[Robot episode rows]
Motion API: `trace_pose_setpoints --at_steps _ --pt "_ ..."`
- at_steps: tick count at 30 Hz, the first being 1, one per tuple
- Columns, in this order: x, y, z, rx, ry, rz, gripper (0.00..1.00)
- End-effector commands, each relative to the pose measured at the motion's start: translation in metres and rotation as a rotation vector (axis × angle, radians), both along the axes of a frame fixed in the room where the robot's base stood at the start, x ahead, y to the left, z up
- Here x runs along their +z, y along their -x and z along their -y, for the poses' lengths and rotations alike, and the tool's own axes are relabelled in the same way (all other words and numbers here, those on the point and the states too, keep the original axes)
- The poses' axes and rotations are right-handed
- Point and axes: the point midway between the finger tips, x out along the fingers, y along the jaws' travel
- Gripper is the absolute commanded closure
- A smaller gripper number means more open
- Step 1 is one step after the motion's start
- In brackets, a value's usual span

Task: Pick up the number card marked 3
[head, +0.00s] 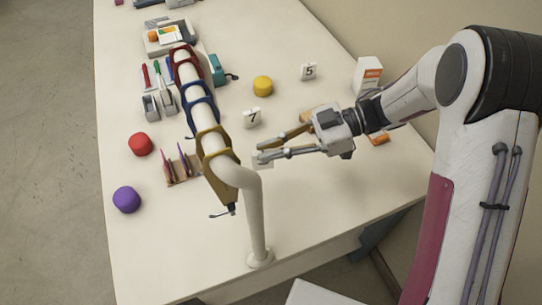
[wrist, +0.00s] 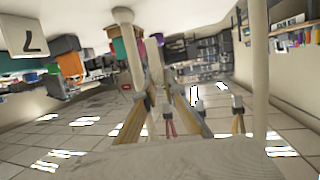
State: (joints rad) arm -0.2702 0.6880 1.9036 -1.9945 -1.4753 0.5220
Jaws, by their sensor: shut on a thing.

* * *

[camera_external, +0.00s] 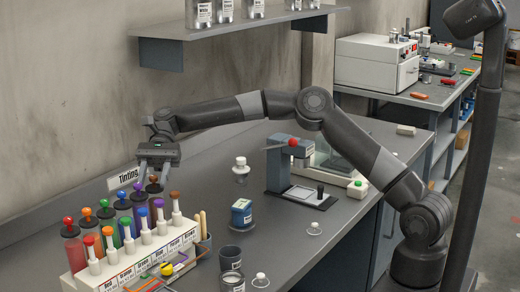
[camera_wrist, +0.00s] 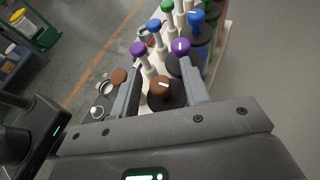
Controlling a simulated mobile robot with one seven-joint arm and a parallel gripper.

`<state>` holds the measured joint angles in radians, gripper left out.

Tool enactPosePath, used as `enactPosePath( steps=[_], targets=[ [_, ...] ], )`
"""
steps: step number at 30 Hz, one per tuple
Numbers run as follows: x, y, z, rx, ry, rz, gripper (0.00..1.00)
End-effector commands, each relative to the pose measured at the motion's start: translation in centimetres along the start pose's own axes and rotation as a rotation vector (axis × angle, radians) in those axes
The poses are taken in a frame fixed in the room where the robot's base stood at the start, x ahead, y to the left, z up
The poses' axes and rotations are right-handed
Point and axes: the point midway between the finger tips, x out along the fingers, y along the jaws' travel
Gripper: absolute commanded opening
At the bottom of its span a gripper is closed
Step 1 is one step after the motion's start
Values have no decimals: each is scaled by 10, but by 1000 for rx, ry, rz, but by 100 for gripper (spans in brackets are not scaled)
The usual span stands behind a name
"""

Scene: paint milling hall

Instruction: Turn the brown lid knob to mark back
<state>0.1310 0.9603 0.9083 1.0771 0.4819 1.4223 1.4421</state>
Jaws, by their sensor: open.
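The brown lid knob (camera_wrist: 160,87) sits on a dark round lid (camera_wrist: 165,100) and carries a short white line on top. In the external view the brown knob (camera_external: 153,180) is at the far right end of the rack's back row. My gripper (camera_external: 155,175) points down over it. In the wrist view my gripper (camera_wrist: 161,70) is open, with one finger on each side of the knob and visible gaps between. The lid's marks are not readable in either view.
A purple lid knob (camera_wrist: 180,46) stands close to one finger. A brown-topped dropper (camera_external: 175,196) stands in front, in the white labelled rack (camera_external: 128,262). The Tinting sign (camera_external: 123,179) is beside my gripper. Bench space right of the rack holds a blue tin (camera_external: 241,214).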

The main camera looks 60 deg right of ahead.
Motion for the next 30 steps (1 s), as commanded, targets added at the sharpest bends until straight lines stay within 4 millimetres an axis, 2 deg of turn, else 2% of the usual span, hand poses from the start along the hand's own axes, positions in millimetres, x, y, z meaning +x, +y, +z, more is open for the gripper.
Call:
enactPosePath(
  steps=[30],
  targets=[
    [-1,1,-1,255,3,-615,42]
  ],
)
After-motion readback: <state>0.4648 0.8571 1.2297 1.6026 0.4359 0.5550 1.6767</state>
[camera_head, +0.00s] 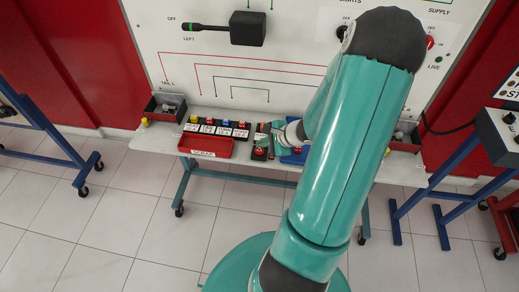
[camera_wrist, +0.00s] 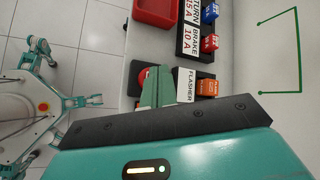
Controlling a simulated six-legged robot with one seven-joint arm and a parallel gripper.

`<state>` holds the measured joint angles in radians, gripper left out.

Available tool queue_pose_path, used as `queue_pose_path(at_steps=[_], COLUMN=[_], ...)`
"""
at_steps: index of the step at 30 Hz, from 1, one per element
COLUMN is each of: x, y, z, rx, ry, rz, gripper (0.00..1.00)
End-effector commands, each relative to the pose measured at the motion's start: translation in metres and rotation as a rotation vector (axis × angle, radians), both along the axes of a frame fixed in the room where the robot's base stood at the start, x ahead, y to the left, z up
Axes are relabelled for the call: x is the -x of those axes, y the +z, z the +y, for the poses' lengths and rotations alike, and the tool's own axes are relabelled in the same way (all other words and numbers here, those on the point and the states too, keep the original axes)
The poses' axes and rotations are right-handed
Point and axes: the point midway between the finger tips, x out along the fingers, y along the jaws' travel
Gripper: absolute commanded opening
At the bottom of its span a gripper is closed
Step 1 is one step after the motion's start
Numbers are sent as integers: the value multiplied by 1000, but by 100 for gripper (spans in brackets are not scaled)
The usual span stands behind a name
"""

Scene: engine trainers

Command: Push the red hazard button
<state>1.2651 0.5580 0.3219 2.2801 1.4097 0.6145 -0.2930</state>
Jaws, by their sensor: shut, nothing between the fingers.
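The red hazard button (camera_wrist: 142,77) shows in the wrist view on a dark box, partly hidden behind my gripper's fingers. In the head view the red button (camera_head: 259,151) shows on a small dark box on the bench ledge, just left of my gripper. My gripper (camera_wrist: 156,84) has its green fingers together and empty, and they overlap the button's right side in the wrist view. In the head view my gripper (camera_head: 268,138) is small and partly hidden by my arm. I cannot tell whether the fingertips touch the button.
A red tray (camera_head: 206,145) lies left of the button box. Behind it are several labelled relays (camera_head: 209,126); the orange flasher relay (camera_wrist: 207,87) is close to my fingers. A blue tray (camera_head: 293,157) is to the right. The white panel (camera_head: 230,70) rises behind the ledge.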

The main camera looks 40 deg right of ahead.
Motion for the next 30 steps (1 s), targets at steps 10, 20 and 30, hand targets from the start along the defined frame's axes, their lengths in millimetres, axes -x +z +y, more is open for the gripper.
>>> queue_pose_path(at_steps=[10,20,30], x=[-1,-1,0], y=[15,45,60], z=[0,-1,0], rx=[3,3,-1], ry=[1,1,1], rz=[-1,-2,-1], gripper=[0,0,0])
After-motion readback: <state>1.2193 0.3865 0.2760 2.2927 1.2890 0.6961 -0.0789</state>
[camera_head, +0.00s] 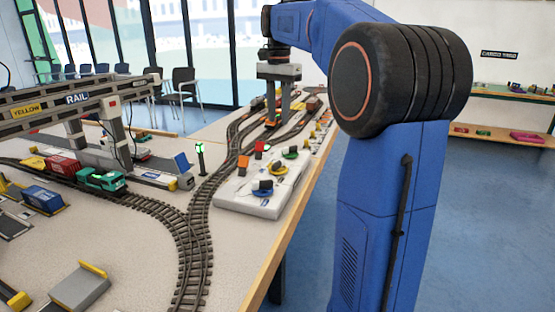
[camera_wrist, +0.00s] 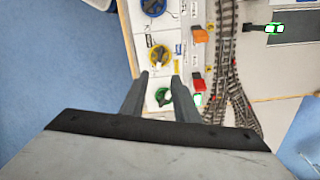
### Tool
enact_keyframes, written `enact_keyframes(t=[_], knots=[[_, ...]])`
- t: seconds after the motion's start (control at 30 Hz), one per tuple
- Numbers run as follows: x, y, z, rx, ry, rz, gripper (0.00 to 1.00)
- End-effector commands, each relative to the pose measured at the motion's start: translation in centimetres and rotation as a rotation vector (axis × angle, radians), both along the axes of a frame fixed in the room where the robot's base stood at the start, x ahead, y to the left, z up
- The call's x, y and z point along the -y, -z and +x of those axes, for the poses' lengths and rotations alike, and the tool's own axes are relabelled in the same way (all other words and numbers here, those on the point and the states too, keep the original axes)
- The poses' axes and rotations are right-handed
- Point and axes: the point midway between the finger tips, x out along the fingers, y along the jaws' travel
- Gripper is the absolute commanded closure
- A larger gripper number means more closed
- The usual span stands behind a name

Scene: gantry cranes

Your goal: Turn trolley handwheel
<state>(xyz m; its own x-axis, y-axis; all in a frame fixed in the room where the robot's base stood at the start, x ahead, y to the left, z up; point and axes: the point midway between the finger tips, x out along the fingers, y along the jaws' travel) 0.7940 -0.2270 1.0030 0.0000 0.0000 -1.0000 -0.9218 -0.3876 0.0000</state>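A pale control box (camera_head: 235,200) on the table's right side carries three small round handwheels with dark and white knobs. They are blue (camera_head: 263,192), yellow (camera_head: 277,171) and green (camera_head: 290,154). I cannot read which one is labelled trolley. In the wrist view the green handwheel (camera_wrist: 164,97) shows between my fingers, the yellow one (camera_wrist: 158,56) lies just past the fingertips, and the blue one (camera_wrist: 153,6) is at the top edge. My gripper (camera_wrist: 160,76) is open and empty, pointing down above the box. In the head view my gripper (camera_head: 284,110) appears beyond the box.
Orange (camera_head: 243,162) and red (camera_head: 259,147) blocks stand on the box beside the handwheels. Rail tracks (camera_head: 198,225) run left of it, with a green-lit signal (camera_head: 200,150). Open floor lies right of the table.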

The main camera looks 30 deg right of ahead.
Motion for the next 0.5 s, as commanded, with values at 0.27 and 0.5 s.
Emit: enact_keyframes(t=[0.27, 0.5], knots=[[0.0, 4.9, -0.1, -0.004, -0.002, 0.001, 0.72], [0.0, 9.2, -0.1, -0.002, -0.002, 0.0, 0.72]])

* * *

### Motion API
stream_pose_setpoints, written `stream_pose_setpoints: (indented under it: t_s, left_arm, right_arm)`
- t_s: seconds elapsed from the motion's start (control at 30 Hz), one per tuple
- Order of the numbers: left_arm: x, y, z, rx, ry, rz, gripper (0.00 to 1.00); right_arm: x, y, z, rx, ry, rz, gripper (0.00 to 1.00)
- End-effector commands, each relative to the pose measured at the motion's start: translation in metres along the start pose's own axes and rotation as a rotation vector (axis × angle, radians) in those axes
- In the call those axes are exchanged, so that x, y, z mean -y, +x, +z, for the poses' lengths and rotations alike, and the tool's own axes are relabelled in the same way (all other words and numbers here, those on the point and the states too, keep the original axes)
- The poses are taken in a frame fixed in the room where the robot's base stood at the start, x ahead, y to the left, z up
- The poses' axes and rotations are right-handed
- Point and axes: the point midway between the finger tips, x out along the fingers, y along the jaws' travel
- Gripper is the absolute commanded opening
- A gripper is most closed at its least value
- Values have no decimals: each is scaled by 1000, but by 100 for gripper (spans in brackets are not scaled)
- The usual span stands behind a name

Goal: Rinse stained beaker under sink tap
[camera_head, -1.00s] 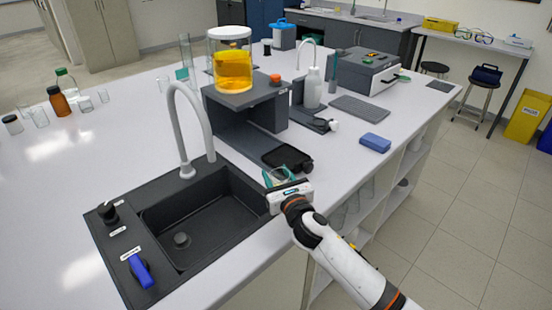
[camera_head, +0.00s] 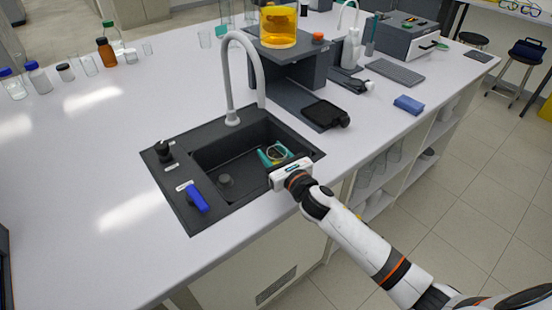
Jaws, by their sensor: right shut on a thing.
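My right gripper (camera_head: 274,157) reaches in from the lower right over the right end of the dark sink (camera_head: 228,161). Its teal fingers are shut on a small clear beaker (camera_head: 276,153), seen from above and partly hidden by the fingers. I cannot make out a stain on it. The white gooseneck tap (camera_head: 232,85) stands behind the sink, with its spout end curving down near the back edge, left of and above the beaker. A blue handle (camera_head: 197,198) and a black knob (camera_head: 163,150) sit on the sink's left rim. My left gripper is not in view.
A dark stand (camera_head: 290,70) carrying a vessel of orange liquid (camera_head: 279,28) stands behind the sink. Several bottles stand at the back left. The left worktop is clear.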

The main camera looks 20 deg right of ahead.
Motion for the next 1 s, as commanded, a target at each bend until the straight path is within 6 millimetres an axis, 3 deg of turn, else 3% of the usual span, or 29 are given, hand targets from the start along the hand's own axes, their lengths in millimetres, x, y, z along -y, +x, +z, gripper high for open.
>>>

# Your task:
Track down every line with the word "main" and copy it.

# Response to this exercise:
The main camera looks 60 deg right of ahead.
The main camera looks 40 deg right of ahead.
The main camera looks 30 deg right of ahead.
The main camera looks 20 deg right of ahead.

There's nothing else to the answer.